Pourquoi l'intelligence rend idiot

Auteur : David Robson
Editeur : Fayard

L'intelligence est une bénédiction, à condition d'éviter ses pièges. Non seulement notre intelligence ne nous empêche pas de commettre des erreurs, mais les gens intelligents seraient encore plus vulnérables face à certaines formes de pensée idiote. David Robson nous donne les clés pour apprendre à penser de manière avisée.
L’intelligence est un don, à condition d’éviter ses pièges.

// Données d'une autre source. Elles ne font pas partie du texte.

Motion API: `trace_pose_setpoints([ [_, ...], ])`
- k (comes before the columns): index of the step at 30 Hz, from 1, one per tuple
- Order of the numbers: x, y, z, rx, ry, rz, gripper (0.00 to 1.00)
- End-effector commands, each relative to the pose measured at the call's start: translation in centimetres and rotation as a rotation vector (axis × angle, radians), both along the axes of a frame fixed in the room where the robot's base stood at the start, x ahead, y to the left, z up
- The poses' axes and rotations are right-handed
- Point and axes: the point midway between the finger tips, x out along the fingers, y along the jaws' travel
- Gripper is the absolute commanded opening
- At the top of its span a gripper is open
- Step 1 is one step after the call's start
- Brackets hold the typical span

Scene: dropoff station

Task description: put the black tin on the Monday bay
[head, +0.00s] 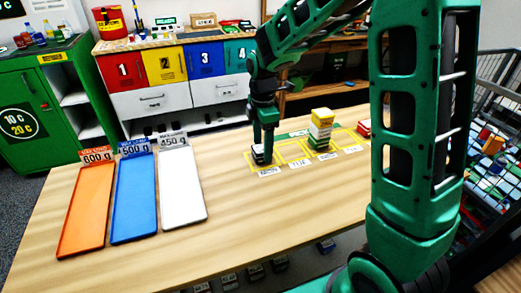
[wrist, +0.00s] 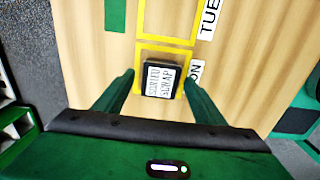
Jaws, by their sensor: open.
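The black tin (wrist: 162,80) has a pale printed label on top and sits within the yellow outline of a bay in the wrist view. It also shows in the head view (head: 258,155), partly behind my fingers. That bay is the Monday bay (head: 268,172), by its MON tag; in the wrist view the tag (wrist: 195,72) is partly hidden by a finger. My gripper (wrist: 159,76) is open, with one finger on each side of the tin. It shows low over the bay in the head view (head: 263,147). I cannot tell whether the fingers touch the tin.
The Tuesday bay (head: 299,163) beside it looks empty. A tall stack of tins (head: 320,130) stands one bay further right, with a red item (head: 364,128) beyond. Orange (head: 85,210), blue (head: 134,200) and white (head: 181,190) trays lie on the table's left.

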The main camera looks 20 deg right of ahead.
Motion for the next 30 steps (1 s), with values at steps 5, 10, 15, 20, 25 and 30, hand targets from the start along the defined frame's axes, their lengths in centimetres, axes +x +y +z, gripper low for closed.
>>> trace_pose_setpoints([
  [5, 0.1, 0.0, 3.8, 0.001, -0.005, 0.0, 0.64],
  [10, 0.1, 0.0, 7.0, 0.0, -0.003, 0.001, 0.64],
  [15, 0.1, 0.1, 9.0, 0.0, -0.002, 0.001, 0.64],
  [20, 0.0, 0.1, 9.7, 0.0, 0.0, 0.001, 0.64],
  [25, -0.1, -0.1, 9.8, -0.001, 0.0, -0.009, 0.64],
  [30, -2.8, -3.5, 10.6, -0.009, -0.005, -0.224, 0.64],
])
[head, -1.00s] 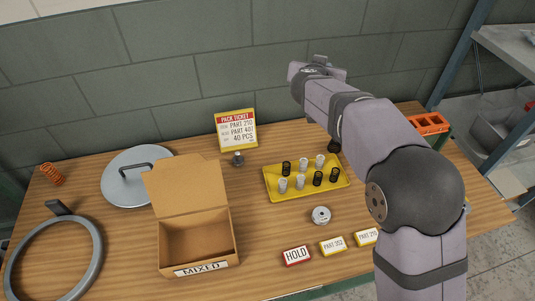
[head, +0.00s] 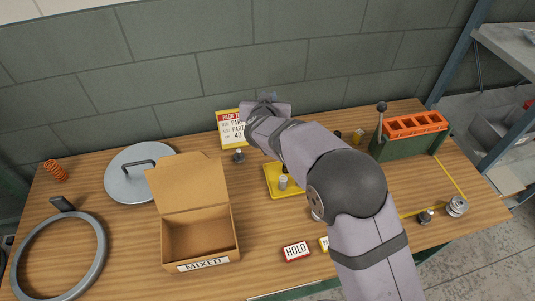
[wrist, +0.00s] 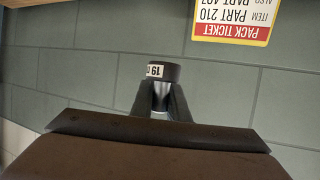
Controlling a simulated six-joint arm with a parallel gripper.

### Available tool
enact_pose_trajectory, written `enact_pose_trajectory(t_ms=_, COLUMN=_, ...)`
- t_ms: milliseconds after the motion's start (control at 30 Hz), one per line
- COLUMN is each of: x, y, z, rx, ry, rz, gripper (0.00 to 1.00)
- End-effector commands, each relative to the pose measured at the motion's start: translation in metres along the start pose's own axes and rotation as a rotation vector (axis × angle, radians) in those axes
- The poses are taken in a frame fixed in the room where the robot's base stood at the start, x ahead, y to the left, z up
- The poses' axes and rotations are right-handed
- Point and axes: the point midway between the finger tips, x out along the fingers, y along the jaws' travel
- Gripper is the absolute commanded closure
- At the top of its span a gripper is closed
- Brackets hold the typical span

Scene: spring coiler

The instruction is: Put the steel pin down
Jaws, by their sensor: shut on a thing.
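In the wrist view my gripper (wrist: 161,98) is shut on the steel pin (wrist: 161,90). The pin has a silver shaft and a wide dark end with a white label reading "19"; the rest of the label is cut off. The pin is held up in front of the grey block wall, with no contact with the table visible. In the head view my arm reaches up over the bench near the pack ticket. My fingers and the pin cannot be made out there.
An orange-topped device (head: 409,126) is at right.

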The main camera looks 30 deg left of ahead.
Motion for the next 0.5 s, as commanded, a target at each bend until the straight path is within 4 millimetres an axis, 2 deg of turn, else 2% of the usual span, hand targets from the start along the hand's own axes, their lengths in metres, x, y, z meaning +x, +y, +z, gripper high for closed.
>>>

Nous commettons chaque jour des erreurs. Parfois inattendues, elles sont pourtant toutes prévisibles !
C’est qu’être intelligent et raisonner correctement n’est pas la même chose. La capacité de raisonnement abstrait peut se révéler contre-productive et accentuer les failles de notre logique, en nous rendant moins disposés à apprendre de nos erreurs ou encore à recevoir des conseils d’autrui. À tous les niveaux de la société, des fautes dues au piège de l’intelligence pénalisent les individus comme les grandes organisations.
Pourtant, les moyens sont simples de l’éviter, en cultivant les capacités cognitives et les styles de pensée essentiels au bon raisonnement. Cette sagesse empirique nous permet de profiter de tout le potentiel de la puissante machine qu’est notre esprit.
À l’aide de découvertes scientifiques surprenantes, d’expériences soigneusement conçues et d’exemples historiques passionnants, ce livre nous donne les clés pour se constituer une boîte à outils conceptuelle, se protéger contre la désinformation, stimuler sa mémoire et, ultimement, prendre de meilleures décisions.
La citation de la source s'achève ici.